Shosh’s date with Jason Ritter goes as well as it can (it involves her big mouth, after all). When she’s bummed about her inability to get a job and calls herself a failure and a loser, Jason Ritter puts on this weird dadlike vibe and tells her “we don’t use those words.” It’s patronizing for sure, but judging by the look on her face, it was exactly what she needed to hear. They talk about past relationships, and then Shosh takes Jessa’s fairly tame advice (“surprise him”) to the extreme by informing him that she’s interested in the future of his, errr, junk. He takes the blurt in stride, seamlessly transitioning by announcing that OMG, half the cast of The Good Wife is sitting at the bar. This can only mean good things for them, right? Like, not only that he’s chill with how utterly bizarre and inappropriate she is, but also that he knows who comprises the cast of The Good Wife?

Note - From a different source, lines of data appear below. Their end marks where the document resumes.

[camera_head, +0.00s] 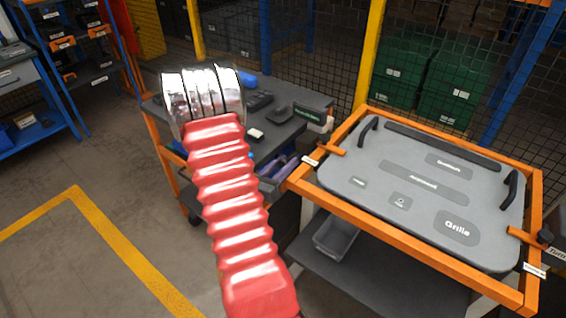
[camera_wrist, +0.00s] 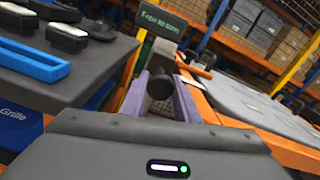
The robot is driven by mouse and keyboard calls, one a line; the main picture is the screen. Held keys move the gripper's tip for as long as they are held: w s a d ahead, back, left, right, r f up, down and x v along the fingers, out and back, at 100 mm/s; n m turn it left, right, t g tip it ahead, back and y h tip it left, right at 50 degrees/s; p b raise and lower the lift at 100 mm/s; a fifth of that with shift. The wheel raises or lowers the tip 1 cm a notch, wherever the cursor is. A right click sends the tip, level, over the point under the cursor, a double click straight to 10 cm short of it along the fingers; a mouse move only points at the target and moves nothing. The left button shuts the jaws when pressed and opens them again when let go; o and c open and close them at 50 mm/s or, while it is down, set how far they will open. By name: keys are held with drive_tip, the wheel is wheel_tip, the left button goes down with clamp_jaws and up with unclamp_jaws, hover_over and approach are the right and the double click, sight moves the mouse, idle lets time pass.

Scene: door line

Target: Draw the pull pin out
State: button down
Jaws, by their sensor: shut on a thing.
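The purple fingers of my gripper (camera_wrist: 164,88) show in the wrist view on both sides of a dark round knob (camera_wrist: 160,84), closed on it. The knob looks like the head of the pull pin; its shaft is hidden. In the head view my gripper (camera_head: 279,168) is small, just left of the near left corner of the orange frame (camera_head: 400,237). The pin itself cannot be made out there. I cannot tell how far the pin sits in its hole.
A grey panel (camera_head: 400,205) with two black handles lies in the orange frame. An orange bar (camera_head: 333,149) and white label are close to my gripper. A dark sign (camera_head: 309,115) stands behind it. A grey-topped cart (camera_head: 290,133) with small items is on the left; a mesh fence is behind.

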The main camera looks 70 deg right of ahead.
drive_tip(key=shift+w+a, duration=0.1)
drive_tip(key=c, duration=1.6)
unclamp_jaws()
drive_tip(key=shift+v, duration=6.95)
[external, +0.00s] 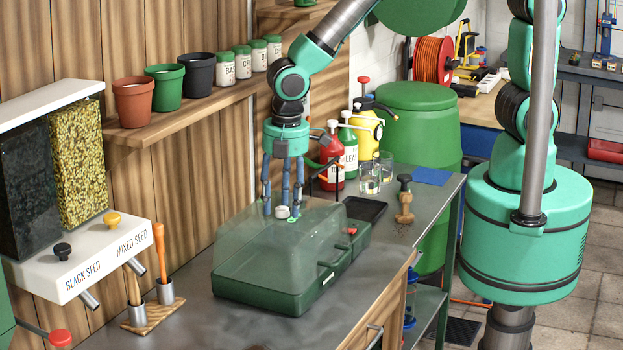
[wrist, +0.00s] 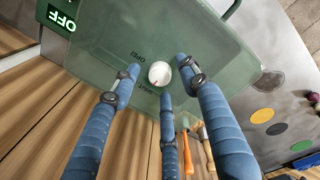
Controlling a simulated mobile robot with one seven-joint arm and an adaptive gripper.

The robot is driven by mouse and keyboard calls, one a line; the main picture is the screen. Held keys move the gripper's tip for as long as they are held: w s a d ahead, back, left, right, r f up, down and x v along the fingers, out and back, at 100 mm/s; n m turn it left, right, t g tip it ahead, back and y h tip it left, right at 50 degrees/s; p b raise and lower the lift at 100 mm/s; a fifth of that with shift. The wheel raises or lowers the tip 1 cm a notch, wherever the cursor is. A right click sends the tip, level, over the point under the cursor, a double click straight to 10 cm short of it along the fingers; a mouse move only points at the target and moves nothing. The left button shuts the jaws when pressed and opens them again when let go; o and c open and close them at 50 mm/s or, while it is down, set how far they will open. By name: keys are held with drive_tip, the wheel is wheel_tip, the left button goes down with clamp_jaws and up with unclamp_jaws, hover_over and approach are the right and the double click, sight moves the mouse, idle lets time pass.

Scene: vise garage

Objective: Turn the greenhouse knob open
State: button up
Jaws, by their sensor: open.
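The greenhouse (external: 262,285) is a dark green tray with a see-through green lid (external: 245,245) on the workbench. Its small round white knob (external: 282,212) sits on top of the lid. My gripper (external: 281,203) points down over the lid. Its three blue fingers stand spread around the knob, with visible gaps in the wrist view (wrist: 161,80). The gripper is open and holds nothing.
A seed dispenser (external: 100,255) and a wooden stand with tools (external: 150,312) are at the left. A shelf with pots (external: 165,88) runs along the wall.

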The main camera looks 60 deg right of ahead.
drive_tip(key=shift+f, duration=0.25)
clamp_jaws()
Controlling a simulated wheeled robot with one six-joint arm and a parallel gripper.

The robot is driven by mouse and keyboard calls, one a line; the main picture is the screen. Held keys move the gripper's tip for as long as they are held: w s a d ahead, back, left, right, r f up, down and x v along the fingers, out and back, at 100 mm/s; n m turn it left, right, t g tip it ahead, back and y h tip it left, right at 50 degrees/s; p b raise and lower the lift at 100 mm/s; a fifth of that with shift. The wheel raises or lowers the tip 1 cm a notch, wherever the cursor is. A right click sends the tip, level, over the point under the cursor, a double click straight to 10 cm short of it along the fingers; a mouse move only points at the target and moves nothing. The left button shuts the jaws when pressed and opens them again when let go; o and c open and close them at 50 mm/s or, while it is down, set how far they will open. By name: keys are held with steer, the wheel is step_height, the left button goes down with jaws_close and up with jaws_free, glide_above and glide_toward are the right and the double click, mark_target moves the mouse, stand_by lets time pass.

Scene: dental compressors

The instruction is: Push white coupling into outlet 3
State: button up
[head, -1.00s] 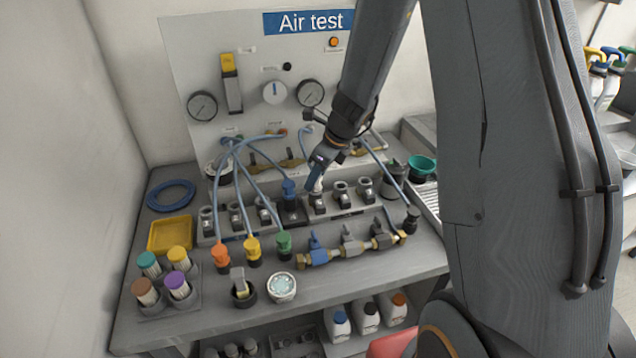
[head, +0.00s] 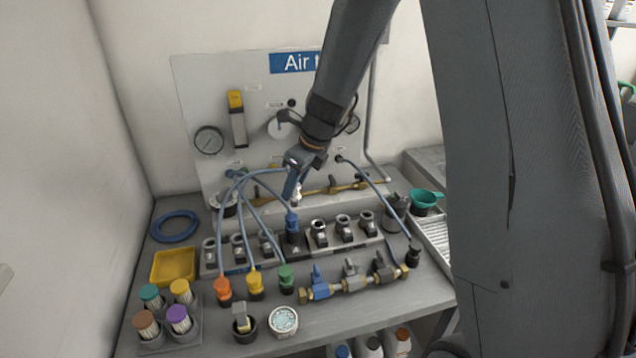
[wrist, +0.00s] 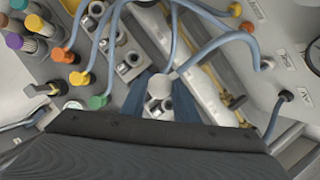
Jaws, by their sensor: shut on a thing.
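The white coupling (wrist: 161,86) sits between the blue fingers of my gripper (wrist: 162,104) in the wrist view. My gripper (head: 291,188) is shut on it and holds it above and behind the outlet row in the head view, where the coupling (head: 298,196) shows only as a small pale patch. The outlets are a row of silver fittings on grey blocks, such as the third from the left (head: 267,243) and one right of the middle (head: 319,233). A blue coupling (head: 292,222) stands upright on the dark middle block.
Blue hoses run from the panel to the orange (head: 223,288), yellow (head: 255,283) and green (head: 286,278) couplings in front. A valve manifold (head: 350,282) lies front right. A yellow tray (head: 173,267) and capped cartridges (head: 178,318) stand left. A green funnel (head: 426,198) is right.

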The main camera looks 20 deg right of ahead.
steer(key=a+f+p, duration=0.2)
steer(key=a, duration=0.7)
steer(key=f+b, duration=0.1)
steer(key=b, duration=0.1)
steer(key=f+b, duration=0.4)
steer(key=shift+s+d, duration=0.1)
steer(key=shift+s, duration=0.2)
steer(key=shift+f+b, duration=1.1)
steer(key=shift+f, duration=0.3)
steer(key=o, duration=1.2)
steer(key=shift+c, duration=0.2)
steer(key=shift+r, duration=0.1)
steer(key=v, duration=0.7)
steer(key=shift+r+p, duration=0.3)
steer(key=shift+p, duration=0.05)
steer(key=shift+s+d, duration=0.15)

Coldplay, who could use a new nickname or two since I’m running out of dismissive references here (go-go gadget, comments section!), meets Marnie at a café with a real boilerplate scumbag apology, and then tells her to shut up when she tries to explain that her issues with money come from her parents’ divorce. And then, as though the previous ten seconds hadn’t happened at all, he pulls out an engagement ring and proposes, and she giddily accepts. What was it she was saying tore her parents’ marriage apart, again?

Speaking of marriage, the episode ends as Hannah calls her parents to chatter with impressive incessance about what Fran said about her, and the Horvaths break the big news over the phone — or rather, Loreen does, because it’s not not about her.

There are so many things going wrong here, and I have a feeling they’re about to get so much worse. Luckily, most of these are train wrecks I actually am looking forward to watching!